In the classroom, this is integral when a learner moving about a space (even from the playground or say Physical Education) or moving from listening on the floor to opening their workbook at their table, which is where our focus lies. This is where the home education link begins to form. As the children move about a space, downloading all that they see, they move to the floor for focussed teaching. The impact here may already begin low as they have come to the floor with a full brain of experiences, simply from moving about a space. So beginning a lesson introduction will fill it further, creating surface learning as oppose to deep learning. Once the lesson begins, slowly layers begin to sink deeper and connections begin to happen. Then it’s time to move back to their table and start the application or the task at hand. There are simply too many steps between sitting on the floor, moving to their desk and opening their book, so in that time, if they have not truly connected to the task at hand, only surface details will be remembered. This applies to adults to! Have you ever walked in to a room and completely forgotten what you went into get? That’s what I like to call the ‘Doorway Effect.’ Think about the downloading of information your brain is doing as you walk and crossing into a new space.

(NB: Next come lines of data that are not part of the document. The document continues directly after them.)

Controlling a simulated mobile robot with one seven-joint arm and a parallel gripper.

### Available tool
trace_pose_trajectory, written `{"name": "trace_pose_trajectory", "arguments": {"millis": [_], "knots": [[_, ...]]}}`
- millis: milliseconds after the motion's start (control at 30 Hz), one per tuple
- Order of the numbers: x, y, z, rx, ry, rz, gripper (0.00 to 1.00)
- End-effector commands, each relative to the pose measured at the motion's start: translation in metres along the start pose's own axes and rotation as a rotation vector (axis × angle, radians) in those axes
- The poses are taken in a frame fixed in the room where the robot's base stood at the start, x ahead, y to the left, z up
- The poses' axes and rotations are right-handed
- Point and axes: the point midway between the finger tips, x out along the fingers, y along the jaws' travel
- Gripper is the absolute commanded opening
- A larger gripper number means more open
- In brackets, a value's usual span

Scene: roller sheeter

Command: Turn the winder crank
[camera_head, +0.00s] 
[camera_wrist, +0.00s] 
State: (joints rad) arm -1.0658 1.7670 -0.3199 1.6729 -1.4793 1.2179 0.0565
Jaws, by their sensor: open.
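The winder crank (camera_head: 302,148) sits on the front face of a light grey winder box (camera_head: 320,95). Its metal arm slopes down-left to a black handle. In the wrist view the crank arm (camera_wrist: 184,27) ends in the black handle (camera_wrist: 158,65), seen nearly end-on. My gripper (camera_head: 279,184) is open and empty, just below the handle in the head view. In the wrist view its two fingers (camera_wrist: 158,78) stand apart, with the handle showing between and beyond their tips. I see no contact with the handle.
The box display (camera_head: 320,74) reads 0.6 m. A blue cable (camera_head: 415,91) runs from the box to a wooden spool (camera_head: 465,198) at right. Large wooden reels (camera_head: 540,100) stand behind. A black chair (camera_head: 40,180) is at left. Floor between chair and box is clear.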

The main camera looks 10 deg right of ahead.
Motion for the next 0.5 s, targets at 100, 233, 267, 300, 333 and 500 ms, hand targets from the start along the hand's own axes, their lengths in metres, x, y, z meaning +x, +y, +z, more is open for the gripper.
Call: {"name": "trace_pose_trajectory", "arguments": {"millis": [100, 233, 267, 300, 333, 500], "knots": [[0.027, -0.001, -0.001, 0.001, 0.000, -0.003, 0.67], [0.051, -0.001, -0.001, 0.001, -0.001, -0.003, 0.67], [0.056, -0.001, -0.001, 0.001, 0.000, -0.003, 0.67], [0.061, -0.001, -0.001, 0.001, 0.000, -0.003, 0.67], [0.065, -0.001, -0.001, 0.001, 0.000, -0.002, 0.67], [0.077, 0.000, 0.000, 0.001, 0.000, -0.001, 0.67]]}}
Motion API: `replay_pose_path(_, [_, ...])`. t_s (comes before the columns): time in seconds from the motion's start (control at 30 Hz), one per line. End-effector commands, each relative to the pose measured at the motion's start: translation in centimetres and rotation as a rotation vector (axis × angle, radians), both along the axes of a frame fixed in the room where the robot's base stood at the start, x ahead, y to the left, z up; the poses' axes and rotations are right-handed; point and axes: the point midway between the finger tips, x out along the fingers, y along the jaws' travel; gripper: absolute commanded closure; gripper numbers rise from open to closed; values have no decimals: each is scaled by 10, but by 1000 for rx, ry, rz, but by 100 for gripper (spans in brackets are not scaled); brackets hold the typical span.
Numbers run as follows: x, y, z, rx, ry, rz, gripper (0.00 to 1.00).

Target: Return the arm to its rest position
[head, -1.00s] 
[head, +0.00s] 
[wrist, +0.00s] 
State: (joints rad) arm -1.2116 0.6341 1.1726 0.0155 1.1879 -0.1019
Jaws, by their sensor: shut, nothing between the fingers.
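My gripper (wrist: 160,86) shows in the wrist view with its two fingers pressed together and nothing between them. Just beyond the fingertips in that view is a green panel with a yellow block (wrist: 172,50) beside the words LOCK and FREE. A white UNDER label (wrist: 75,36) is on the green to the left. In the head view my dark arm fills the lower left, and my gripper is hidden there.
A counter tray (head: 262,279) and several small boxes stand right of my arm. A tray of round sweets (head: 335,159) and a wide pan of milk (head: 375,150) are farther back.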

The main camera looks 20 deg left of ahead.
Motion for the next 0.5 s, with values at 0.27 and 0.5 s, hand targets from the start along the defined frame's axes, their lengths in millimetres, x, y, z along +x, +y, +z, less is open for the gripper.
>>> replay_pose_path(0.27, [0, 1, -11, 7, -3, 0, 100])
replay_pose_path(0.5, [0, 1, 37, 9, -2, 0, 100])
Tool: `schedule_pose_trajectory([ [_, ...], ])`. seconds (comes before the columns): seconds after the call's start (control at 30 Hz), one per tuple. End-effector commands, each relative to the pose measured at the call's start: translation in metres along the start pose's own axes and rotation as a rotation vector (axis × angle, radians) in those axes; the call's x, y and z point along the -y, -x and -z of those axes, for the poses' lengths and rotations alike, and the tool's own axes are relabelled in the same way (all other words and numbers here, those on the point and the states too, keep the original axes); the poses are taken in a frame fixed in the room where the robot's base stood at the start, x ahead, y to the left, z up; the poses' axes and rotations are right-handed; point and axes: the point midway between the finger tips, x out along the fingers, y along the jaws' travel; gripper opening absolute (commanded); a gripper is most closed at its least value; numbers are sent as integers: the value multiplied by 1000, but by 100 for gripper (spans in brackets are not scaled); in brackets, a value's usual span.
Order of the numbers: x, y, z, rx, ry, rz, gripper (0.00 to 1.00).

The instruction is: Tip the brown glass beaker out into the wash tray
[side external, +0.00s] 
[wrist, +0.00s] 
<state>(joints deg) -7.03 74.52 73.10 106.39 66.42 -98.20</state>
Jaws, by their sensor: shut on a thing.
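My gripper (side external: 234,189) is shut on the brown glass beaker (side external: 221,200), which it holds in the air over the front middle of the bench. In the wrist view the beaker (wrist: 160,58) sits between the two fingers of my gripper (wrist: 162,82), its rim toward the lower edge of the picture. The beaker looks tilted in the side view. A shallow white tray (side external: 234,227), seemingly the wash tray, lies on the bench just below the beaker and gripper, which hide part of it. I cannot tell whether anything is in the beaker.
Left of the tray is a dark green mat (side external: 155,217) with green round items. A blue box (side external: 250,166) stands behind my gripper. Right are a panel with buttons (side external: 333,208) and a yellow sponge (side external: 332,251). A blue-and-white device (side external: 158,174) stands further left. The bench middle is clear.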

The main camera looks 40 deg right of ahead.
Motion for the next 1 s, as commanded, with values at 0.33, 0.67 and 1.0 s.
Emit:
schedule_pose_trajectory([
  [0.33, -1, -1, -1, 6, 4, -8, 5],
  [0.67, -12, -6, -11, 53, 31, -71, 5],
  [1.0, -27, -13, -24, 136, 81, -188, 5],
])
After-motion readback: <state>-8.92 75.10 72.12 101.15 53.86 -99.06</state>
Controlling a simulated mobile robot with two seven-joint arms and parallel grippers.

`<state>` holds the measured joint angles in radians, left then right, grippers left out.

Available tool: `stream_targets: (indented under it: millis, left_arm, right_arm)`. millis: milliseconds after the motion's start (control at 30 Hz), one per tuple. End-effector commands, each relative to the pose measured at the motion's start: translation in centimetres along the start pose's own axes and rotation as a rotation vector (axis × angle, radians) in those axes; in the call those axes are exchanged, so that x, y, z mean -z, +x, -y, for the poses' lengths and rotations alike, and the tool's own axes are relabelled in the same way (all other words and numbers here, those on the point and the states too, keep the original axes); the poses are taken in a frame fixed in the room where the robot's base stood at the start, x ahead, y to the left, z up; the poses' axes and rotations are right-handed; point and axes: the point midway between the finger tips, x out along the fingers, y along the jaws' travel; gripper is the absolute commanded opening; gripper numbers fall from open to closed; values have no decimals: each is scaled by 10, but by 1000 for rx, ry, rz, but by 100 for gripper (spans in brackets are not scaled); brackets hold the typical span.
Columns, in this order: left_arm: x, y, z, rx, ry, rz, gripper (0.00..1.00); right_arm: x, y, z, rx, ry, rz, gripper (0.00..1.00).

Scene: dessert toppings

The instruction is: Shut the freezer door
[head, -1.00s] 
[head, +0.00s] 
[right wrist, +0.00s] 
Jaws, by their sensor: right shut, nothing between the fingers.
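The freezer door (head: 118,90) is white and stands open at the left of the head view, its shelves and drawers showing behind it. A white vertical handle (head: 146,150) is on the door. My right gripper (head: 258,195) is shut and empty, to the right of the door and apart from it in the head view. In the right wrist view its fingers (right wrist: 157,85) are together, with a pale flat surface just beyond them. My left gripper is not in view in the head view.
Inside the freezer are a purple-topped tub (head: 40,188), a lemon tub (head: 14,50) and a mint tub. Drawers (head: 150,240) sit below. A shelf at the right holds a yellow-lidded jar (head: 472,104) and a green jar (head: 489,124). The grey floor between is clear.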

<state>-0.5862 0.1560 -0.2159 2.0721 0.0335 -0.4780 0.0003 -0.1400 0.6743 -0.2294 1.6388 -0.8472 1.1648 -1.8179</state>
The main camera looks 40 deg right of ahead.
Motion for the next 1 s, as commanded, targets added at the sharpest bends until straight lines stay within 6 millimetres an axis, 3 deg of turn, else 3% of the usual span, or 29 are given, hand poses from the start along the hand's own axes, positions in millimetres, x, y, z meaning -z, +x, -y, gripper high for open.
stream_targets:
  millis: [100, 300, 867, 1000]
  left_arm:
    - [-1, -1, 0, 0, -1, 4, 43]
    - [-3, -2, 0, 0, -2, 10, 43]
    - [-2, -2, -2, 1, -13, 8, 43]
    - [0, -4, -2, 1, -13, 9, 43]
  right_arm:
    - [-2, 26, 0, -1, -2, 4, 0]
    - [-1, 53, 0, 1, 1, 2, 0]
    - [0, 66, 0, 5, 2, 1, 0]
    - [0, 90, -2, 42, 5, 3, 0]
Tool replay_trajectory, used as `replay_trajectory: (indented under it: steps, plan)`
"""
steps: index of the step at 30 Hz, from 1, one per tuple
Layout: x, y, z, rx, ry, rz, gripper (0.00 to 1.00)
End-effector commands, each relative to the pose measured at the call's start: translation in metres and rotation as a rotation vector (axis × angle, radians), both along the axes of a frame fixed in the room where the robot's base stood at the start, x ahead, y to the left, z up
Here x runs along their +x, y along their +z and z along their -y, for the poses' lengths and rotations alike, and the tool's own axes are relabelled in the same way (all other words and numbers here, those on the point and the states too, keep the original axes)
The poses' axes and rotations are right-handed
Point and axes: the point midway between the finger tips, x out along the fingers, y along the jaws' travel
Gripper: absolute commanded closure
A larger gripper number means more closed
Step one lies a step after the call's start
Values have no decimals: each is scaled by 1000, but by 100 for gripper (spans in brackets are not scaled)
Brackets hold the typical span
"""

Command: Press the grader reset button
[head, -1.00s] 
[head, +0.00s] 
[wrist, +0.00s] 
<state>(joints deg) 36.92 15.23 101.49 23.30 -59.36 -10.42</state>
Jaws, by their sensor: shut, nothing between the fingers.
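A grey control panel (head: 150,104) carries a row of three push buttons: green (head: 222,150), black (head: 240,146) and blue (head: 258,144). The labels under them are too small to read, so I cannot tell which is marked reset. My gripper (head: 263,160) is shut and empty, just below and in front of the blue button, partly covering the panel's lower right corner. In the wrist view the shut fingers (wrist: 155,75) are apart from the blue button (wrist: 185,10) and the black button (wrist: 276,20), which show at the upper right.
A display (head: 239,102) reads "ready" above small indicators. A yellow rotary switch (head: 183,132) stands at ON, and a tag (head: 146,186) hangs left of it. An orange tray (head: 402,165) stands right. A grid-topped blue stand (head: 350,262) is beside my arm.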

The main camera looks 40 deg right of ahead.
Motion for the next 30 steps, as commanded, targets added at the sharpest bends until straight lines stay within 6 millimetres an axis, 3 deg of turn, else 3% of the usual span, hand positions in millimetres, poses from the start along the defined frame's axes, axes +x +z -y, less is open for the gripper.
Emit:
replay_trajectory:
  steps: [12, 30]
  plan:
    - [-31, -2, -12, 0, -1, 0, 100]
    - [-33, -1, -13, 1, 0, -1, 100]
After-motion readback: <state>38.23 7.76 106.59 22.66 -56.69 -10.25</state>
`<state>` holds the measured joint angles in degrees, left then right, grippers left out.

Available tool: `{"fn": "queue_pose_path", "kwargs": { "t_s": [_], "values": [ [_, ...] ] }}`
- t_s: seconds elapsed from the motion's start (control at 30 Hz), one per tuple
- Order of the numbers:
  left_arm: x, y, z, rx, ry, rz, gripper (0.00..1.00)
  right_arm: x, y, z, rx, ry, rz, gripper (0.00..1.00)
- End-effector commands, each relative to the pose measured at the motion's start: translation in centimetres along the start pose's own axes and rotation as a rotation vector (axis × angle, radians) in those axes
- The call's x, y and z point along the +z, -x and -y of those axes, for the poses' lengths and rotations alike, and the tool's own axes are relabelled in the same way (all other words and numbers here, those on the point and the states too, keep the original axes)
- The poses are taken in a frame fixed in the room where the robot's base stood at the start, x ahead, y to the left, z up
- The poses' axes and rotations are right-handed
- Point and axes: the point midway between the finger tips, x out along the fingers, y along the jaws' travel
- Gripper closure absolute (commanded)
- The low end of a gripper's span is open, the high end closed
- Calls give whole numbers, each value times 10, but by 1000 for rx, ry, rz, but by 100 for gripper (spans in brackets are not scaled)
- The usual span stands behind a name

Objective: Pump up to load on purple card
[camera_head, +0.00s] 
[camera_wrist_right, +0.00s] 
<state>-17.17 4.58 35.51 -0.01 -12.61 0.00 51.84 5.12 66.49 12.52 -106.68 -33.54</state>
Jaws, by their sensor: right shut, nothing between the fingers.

The kitchen bench can be a study sanctuary with the right priming and tools.

Let’s return to our classroom; in some classrooms, including my own, I have seen children engaged in a fascinating focus lesson on the floor, learning a new skill, collaborating with a partner and raring to go back to their desk to start the task. Then low and behold, they return to their desk, smiling and still ready, but begin by finding a grey lead pencil, then sharpening said pencil, realising their margin needs to be done in a red pencil, locating their ruler, rifling through their tub for the right workbook asking their partner for today’s date, then swapping back to the grey lead pencil, reminding their partner to use a grey lead pencil then adding on “what’s in your lunchbox?” “Do you like cheese in your sandwich?” and then, wait for it, “Miss Donald, what are we doing again?”

Videos are a great way to justify this when explaining ‘WHY’ we do the things we do. Why set up before learning?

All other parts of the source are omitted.